Stuttgart - „Ein Sommernachtstraum“ kurz vor Weihnachten? Die Wahl des Stücks, mit dem Stephan Thoss nun seinen Einstand als Ballettintendant in Mannheim gab, darf durchaus verwundern. Sicher, man könnte in diesem Verwechselspiel der Liebe aktuelle Akzente setzen und von Zwangsehe und Flucht erzählen – zumal im Tanz, der nicht Wort für Wort Shakespeare verpflichtet ist. Und tatsächlich dreht Thoss’ Bühnenbildner Kaspar Zwimpfer im Opernhaus des Nationaltheaters ein wenig urbanes Niemandsland herbei, das mit brennenden Fässern und einer kühl leuchtenden Straßenlampe den feinen Hof vom wild von oben herabwucherndem Wald trennt. Doch auch wenn Lysander und Hermia wie junge Globetrotter mit Schlafsack und Igluzelt ausgerüstet fliehen, nimmt Stephan Thoss die Komödie so wie sie ist und erzählt einzig und allein von der Liebe und ihren Schattierungen.

 

Er tut das mit einer Intensität, die einen dann doch nachdenklich macht. Und Gelegenheiten zum Grübeln bieten sich im Lauf von zweieinhalb Stunden und vieler getanzter Liebeleien leider einige. Ist die Willkür, mit der Oberon im Zauberwald Schicksale neu sortiert, ein Kommentar auf reale Kulturpolitik? Auf Kündigungen, Fusionen, nicht verlängerte Verträge? Stephan Thoss, der auf Einladung von Marcia Haydée in den 90ern in Stuttgart Ballette wie „Les Noces“ und „Distance“ schuf, war als Ballettchef in Kiel, Hannover und Wiesbaden tätig, um dann 2014 bei der Fusion zum Hessischen Staatsballett den kürzeren zu ziehen. Jetzt ist er in Mannheim Nachfolger von Kevin O’Day, der sich nun seinerseits, nachdem sein Vertrag nicht verlängert wurde, nach 14 Jahren am Nationaltheater auf der Suche nach einer neuen Aufgabe durch das Unterholz des Ballettwalds kämpfen muss.

Slapstick-starkes Trio

Bei Shakespeare gibt es ein Happy End, und Thoss tut alles, um es von Beginn an durchscheinen zu lassen. Was die Spannung dieses „Sommernachtstraums“ nicht ins Uferlose schießen lässt. So geraten Jamal Callender und Emma Kate Tilson als Oberon und Titania nur kurz in ein Beziehungstief – und stürzen sich dann umso wilder in neu entfachte Leidenschaft. Das Quartett der Verliebten, in loderndes Rot gekleidet, erhöht die Liebe im Tanz so schön, dass sie erst gar nicht in Frage steht. Den Puck hat Thoss klug mit dem Countertenor Alin Deleanu besetzt; wie der mit diebischer Freude Chaos stiftet, stimmgewaltig Fäden zieht und doch Gesten des Mitleids findet, begeistert das Mannheimer Publikum zu Recht.

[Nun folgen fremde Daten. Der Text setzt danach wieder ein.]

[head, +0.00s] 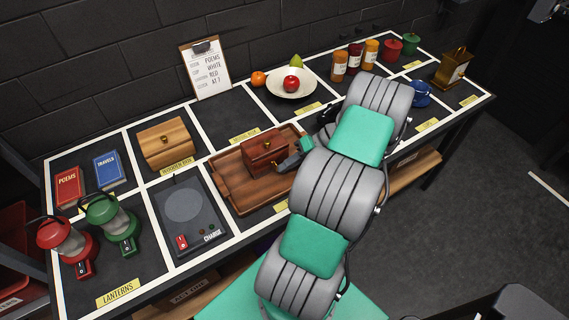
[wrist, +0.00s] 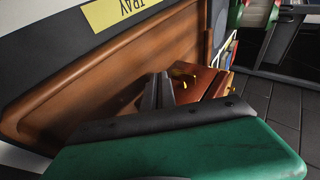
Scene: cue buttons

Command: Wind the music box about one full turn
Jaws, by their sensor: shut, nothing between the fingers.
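The music box appears to be the small reddish-brown wooden box (head: 264,148) on the brown wooden tray (head: 231,186) in the head view. A small knob shows on its top. In the wrist view the box (wrist: 205,83) is partly behind my fingers, with small gold-coloured parts on it. My gripper (head: 281,167) is at the right front side of the box, low over the tray. In the wrist view my gripper's (wrist: 158,90) dark fingers are together, with nothing between them, close to the box. Whether they touch it is unclear. No winding key can be made out clearly.
A larger wooden box (head: 166,143) stands behind left. A charge pad (head: 185,207) and red and green lanterns (head: 112,217) are to the left. A fruit plate (head: 291,84) stands behind. My arm covers the counter right of the tray.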

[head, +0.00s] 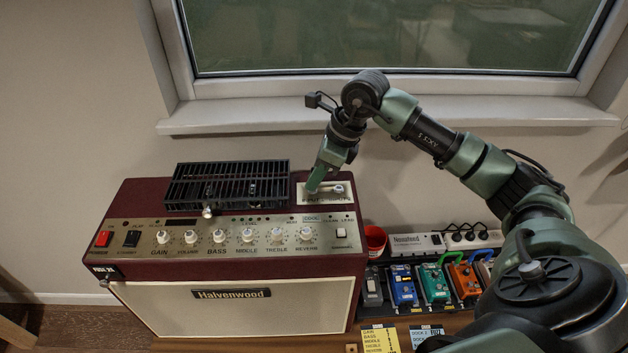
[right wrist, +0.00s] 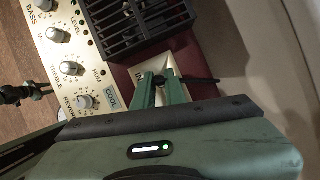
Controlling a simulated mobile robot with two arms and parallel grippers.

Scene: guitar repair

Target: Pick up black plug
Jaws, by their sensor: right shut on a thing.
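My right gripper (head: 313,190) reaches down to the light input plate (head: 328,197) at the right of the maroon amplifier's top. It also shows in the right wrist view (right wrist: 161,84), with its green fingers shut on a dark, slim piece that looks like the black plug (right wrist: 200,80). My left gripper is in neither view.
The amplifier (head: 225,307) has a row of knobs in front and a black slatted tray (head: 228,170) left of the gripper. A window sill (head: 240,120) runs behind. A red cup (head: 375,240), a power strip (head: 425,243) and several pedals (head: 402,287) stand right, lower down.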

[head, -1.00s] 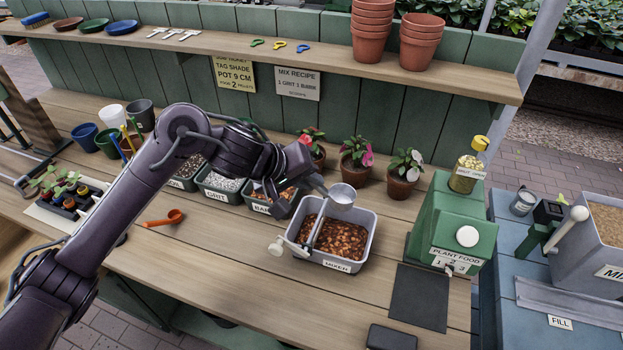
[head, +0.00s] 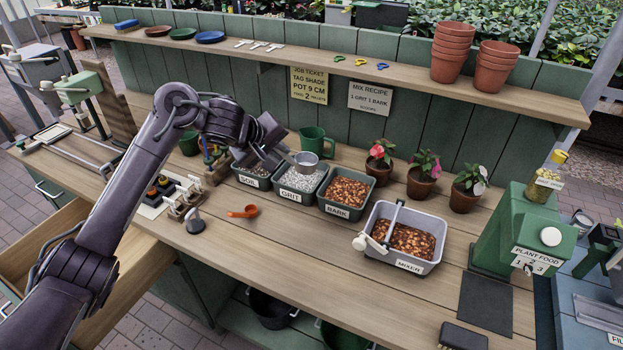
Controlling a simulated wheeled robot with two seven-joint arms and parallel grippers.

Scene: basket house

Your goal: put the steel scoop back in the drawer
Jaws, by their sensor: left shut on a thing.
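The steel scoop (head: 307,159) is a small grey metal cup with a short handle. My left gripper (head: 284,150) is shut on its handle and holds it above the bench, in front of the grit tub (head: 300,180) in the line of sight. The gripper's fingertips are partly hidden by its own dark body. A wooden drawer (head: 138,283) stands pulled out at the lower left, below the bench top. My left arm covers part of it, and the visible part of its inside looks empty. My right gripper is out of view.
Bark tub (head: 337,211) and mixer tub (head: 435,262) stand to the right, filled with bark. An orange scoop (head: 243,211) and a dark grey tool (head: 195,222) lie on the bench. A seedling tray (head: 153,209) is near the drawer. The bench's front middle is clear.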

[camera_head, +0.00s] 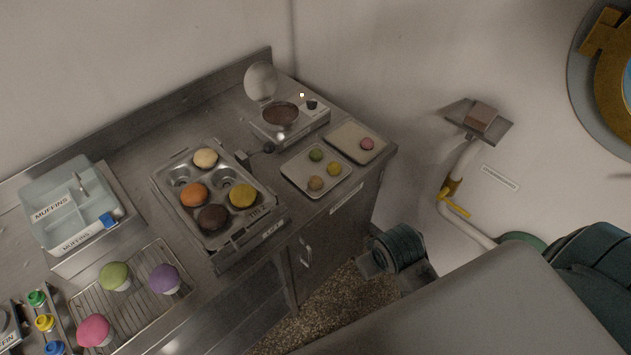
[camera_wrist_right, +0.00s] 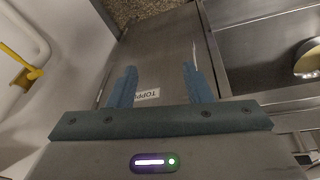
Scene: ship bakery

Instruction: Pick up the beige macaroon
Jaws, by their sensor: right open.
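The beige macaroon (camera_head: 315,183) lies at the near corner of a small tray (camera_head: 291,175) on the right part of the counter. A green macaroon (camera_head: 316,155) and a yellow one (camera_head: 334,169) share that tray. My right gripper (camera_wrist_right: 159,70) is open and empty in the right wrist view, facing a cabinet front with a label (camera_wrist_right: 147,95). No macaroon shows between its fingers. In the head view my right arm is low at the right, in front of the counter and apart from the tray; its fingertips cannot be made out. My left gripper is not in view.
Right of the tray, another tray (camera_head: 345,138) holds a pink macaroon (camera_head: 367,144). A muffin tin (camera_head: 225,232) stands left of it, and a burner with a brown-filled pan (camera_head: 281,114) behind. A wire rack (camera_head: 138,293) and a muffin box (camera_head: 65,215) are farther left.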

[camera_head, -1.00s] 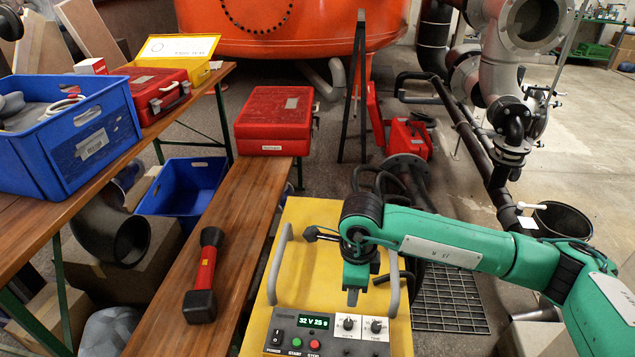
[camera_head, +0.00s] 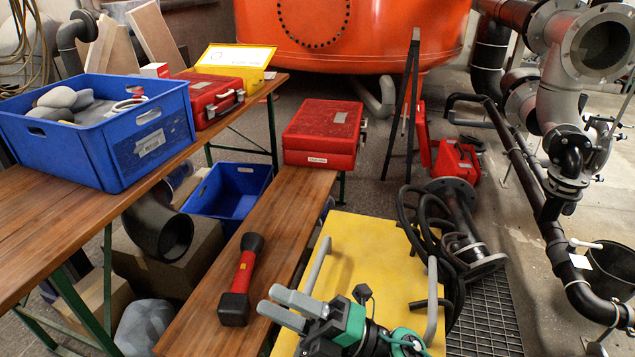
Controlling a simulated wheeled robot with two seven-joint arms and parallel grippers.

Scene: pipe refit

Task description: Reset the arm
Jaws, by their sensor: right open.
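My right gripper (camera_head: 269,301) is at the bottom centre. Its two grey fingers point left, apart, with nothing between them. A short green section of my right arm shows behind the fingers; the rest is out of view or below the frame. The control panel of the yellow unit is hidden or out of view. My left gripper is not in view.
A red and black tool (camera_head: 241,278) lies on the bench just left of the fingers. A red case (camera_head: 325,133) sits at the bench's far end. A blue crate (camera_head: 135,148) stands on the left table. Black hoses (camera_head: 440,235) and pipes (camera_head: 550,205) are at the right.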

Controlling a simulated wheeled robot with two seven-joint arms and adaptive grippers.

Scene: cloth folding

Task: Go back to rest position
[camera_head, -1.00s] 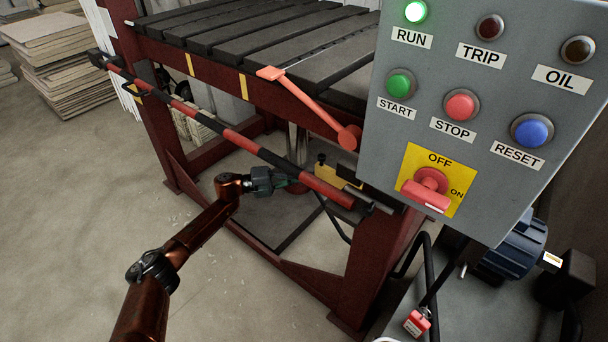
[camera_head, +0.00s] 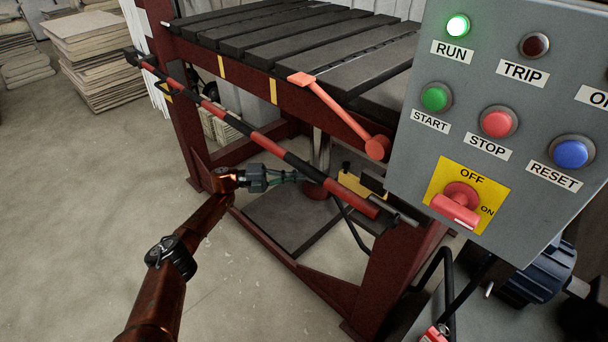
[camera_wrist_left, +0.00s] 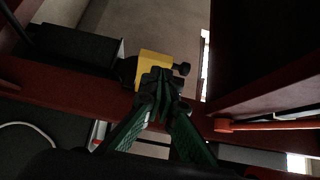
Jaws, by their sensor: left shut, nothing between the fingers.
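My left arm comes in from the lower left in the head view, and my left gripper (camera_head: 303,177) is beside the lower edge of a red-and-black striped bar. I cannot tell whether it touches the bar. In the left wrist view the green fingers (camera_wrist_left: 160,82) converge at their tips, shut and empty. A yellow block (camera_wrist_left: 155,66) with a black knob lies just beyond the tips there. My right gripper is in neither view.
The striped bar (camera_head: 265,142) crosses the front of a dark red frame (camera_head: 385,275) carrying a slatted black top (camera_head: 290,42). A grey control panel (camera_head: 400,150) stands close at right, its green RUN lamp lit. Stacked boards (camera_head: 100,65) stand back left.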

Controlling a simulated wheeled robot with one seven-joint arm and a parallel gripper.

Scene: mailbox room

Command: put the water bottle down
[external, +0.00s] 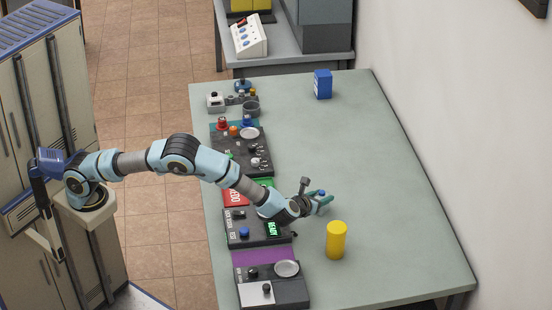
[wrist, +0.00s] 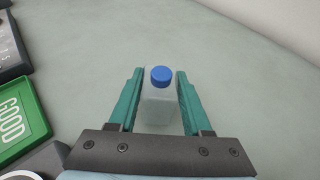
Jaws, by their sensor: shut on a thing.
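The water bottle (wrist: 159,104) is clear with a blue cap and stands between the two teal fingers of my gripper (wrist: 160,100) in the wrist view. My gripper is shut on it. In the external view my gripper (external: 320,201) is over the green-grey table (external: 370,150), to the right of the row of panels. The bottle looks upright. I cannot tell whether its base touches the table.
A yellow cylinder (external: 336,240) stands on the table a little in front and to the right of my gripper. A blue box (external: 323,84) stands at the far end. Black panels (external: 258,229) line the left edge, with a green tray (wrist: 18,118) nearby. The table's right side is clear.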

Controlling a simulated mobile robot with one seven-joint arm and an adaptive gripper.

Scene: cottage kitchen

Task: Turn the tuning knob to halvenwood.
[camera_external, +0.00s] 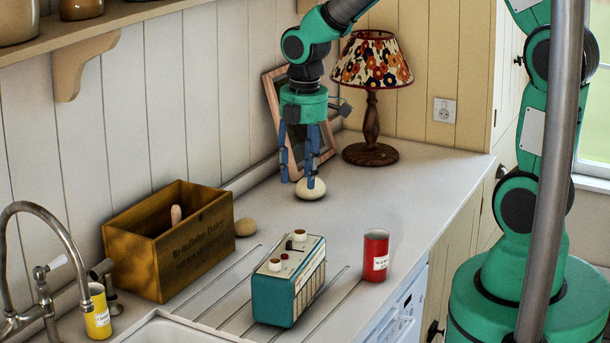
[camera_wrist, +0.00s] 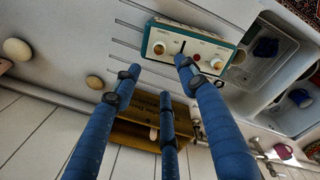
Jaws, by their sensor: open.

Überhaupt gibt es bei der gut besuchten zweiten Vorstellung am Donnerstag keinen Moment des Fremdelns mit dem neuen Mann in Mannheim. Warum auch? Mit einem Handlungsballett kommt Thoss dem Publikumsgeschmack entgegen und sorgt mit einem slapstick-starken Trio um den Oberkomiker Zettel für heitere Momente. Auch Thoss’ atmosphärisch dichte Musikauswahl von Purcell über Britten bis Talbot kommt unter Leitung von Benjamin Reiners gut an. Getanzt wird, obwohl die Sparte nun nicht mehr Ballett heißt, mit einer dem Klassischen verpflichteten, höchst präzisen Ästhetik. So routiniert, so gefällig, so vorhersehbar und ganz frei von Widerständen und Überraschungen ist dieser „Sommernachtstraum“, dass das die eigentliche Sensation des Abends ist.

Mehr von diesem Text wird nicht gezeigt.